A Framework for Data Donations from YouTube Users

The second day of our P³: Power, Propaganda, Polarisation ICA 2024 postconference focusses on research methods, and starts with a presentation by the excellent Jessica Gabriele Walter. Her focus is on YouTube data donations. Conventional social media data access has been via platform APIs and third-party platform initiatives like Social Science One; an alternative to this are user-centric approaches like browser tracking or data donation, which is growing in prominence.

Such work is important because of the increase in media fragmentation and the growing importance of social media especially during times of crisis; but data access has been declining markedly at least since the Cambridge Analytica scandal. This has led researchers to explore alternative options for data access: collaborating with users through data donations; collaborating with other societal stakeholders (journalists, civil society organisations); and continuing to argue for greater data access requirements in public policy-making.

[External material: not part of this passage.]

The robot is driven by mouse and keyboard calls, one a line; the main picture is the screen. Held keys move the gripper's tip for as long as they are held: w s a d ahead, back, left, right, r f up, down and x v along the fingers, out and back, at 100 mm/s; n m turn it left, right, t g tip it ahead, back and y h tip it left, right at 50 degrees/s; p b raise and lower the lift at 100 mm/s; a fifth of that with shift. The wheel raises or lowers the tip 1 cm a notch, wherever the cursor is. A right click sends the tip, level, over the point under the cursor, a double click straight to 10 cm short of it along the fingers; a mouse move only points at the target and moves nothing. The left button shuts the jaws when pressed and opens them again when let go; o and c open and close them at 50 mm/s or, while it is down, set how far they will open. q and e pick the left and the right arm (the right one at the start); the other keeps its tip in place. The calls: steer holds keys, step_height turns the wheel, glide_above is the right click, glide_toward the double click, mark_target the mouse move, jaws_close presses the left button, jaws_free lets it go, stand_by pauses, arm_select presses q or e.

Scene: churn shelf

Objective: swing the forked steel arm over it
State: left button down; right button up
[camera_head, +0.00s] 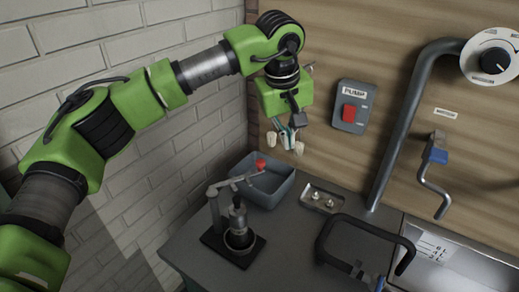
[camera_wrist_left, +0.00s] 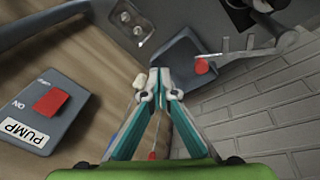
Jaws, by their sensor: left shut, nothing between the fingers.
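The forked steel arm (camera_head: 234,181) reaches from a post on a black-based stand on the counter and ends near a red knob (camera_head: 260,165). It also shows in the wrist view (camera_wrist_left: 245,54), its red knob (camera_wrist_left: 201,66) overlapping the grey tub. A dark cylinder in a round cup (camera_head: 239,222) stands on the same base, to the right of the post. My left gripper (camera_head: 285,144) is shut and empty, in the air above and behind the knob. Its white fingertips (camera_wrist_left: 160,95) are close together in the wrist view, apart from the arm. My right gripper is not in view.
A blue-grey tub (camera_head: 285,190) sits behind the stand, with a small metal tray (camera_head: 324,199) to its right. A black loop handle (camera_head: 326,240) rises at front right. A PUMP switch (camera_head: 351,106), grey pipe (camera_head: 402,125) and crank (camera_head: 434,182) are at the wooden wall.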

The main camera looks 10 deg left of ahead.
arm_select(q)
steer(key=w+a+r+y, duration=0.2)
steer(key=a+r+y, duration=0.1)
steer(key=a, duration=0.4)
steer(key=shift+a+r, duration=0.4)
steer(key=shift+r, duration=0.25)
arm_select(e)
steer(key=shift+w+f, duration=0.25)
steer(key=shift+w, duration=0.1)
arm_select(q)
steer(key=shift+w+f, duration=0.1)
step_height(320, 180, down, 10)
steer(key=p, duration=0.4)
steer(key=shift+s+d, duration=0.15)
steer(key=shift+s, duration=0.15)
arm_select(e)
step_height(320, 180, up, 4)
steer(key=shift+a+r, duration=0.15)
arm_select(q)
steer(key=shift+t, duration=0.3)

Data donations are built on collaborations with users, and can draw for instance on the facilities that allow individual users to download their own data from social platforms; such services are offered – if sometimes grudgingly and in a very user-unfriendly way – by various platforms including Facebook and YouTube. Such data donations involve four major steps: users must be recruited to the research project; researchers must instruct them about how to access their data from the platform; users must then actually follow those instructions; and finally users must donate these data to researchers.

The result, if all steps are followed, are relatively structured and trustworthy datasets; however, the process needs to overcome users’ privacy concerns and might lead to biased datasets if certain types of users are more likely to participate in data donations than others. Data donations are also frustrated by the long wait time between data requests and actual data access that various platforms have implemented, and the data users are provided with are not necessarily covering all user activities on a given platform.

The Social Media Influence project at the Aarhus University Datalab focusses on YouTube: it is interested in the influence of algorithms on content engagements over time, and combines a data donation component with a user survey and further data gathering on the videos that users were found to have engaged with. It involves a panel of some 1,000 Danish regular YouTube users, with engagement data and user demographics from 2019 onwards and further fieldwork planned for August 2024.

The scale of the project aims to account for some measurement errors, but may still be affected by higher attrition or non-response rates. It has been implemented in a process that involves various steps: an initial agreement form online; instructions on the data request that are implemented as screenshots and videos (and need to be designed as specific instructions for various combinations of Windows and Mac systems and major Web browsers); facilities for the upload of the data retrieved from YouTube (which captured a surprising number of videos watched: 300,000 unique videos – including ads – watched since 2009 even by an initial tester cohort of 22 participants).

This was also supported by a further survey on attitudes towards data donation processes, which provided further insights into what people are likely to participate in such studies, and what their motivations are; some 36% indicated their unwillingness to participate, mainly due to a lack of trust in scholarly research. Somewhat surprisingly, women were less likely to participate, as were older people – trust issues, a lack of belief in the importance of such research or their own contributions, privacy concerns, and the technical complexity of participation emerged as key issues.

The university ethics board also required the study to note the sensitivity of the data in the study information; this had to be expressed carefully in order not to scare away participants. Other lessons learnt from this pilot were the complexity of instructions, the challenges of working with a survey company, the greater amount of data than expected, the need to educate participants about the data donation concept, and the potential sample biases towards more trusting and compliant participants.